February 4 & February 7 – February 12.
Boat sails off the coast of Great Guana.
We spent another five days at Great Guana Cay. This twelve mile island is the second largest in the Exumas. On the west side there are many spots to park out of the prevailing winds. There are also paths to get to the east side. The isle has cliffs, caves, beaches and snorkeling spots a-plenty. Enjoy the scenery.
On Tuesday February 12th we sailed down to Cave Cay to stage our trip further south. On Wednesday we waited for a slack tide and went out the Cave Cay Cut into Exuma Sound. We had perfect weather to sail past the Musha, Rudder Cut, Darbys, Lignumvitae, Prime, Bock and Scupper cays to Lee Stocking Island. You folks in the States are sending us more nasty weather. We’ll be here at Lee Stocking until it passes.
Great Guana is a beautiful island with lots to do. Besides the wonderful community of Black Point there is plenty of hiking, good anchorages, wild life and awesome vistas.
Spiky seed pod. (1)
Cliff on north end of Great Guana. (1)
We love climbing around in these rock formations. There are interesting shapes and contrasts everywhere. The camera rarely does them justice. (1)
View from north end of Great Guana Cay. (1)
These limestone strata are over a million years old. The latest time they were pushed up from the ocean floor was 15,000 years ago.
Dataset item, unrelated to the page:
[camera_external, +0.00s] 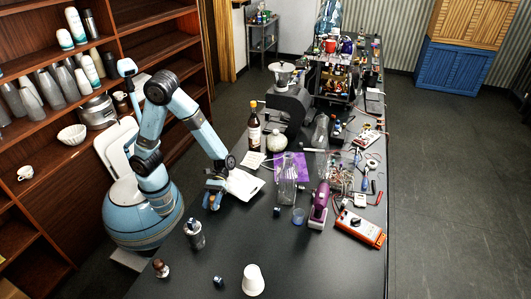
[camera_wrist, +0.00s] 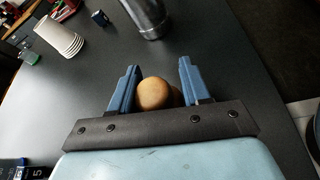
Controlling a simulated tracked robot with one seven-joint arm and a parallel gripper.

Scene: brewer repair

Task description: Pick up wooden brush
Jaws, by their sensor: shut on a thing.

The wind and water are slowly turning them back into sand. Again. (1)
Rock formation at Jack’s Cove. (2)
Rock formation at Jack’s Bay Cove. (2)
The sea side of Jack’s Bay Cove area. Trash and detritus wash in but there is no way for them to wash back out. (2)
Cliff face. We tucked under a similar one to eat lunch while it rained. (2)
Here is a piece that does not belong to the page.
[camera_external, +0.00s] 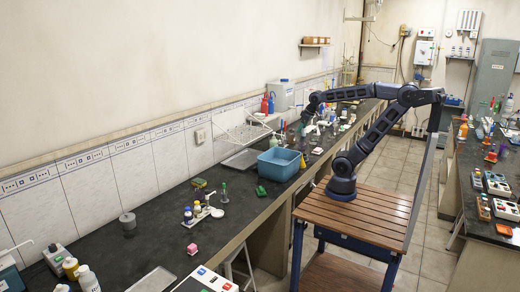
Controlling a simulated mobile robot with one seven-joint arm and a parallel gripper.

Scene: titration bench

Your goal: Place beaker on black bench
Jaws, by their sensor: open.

Rock formation. Does it look like an animal? (2)
View of White point from beach on the north side. (3)
Papa, Mama, and Baby cairns at White Point. Usually cairns mark trails or points of interest. These stacks seemed to have been created solely for their esthetic value. (3)
Succulent plant life.
Abandoned osprey nest at White Point. (3)
View looking south from White Point. (3)
Cove on the sound side at Heddy’s Land (4)
Rock formations on the sound side. (4)
Looking under rock shelf at low tide. (5)
Sand dollars and sand dollars burying themselves in the sand. (5)
Zillions of sand dollars here. (5)
We find trails on many of the islands we visit. The trails are usually marked with cairn or debris washed up on the shore. This trail was very well marked, which was wonderful since it wound through scrub, a mucky mangrove swamp and over rocks. (5)
This tour group of kayakers was traveling from Georgetown to Staniel Cay. They camp on beaches along the way. This day was very windy, but they stayed close to the leeward shore. (6)
This shot was taken on the sound side minutes before we saw the kayakers. Which side of the island would you like to row on? (7)
Cave near Oven Rock. You can tank dive in the fresh water to a depth of 70 feet. In this spot, you can clearly see the shallow bottom. (8)
Stalagtites near Oven Rock. (8)
Looking outward toward entrance at Oven Rock cave. (8)
The cave was very dark. I steadied my camera on a rock and set it for a minute exposure. Next time I will bring my tripod. (8)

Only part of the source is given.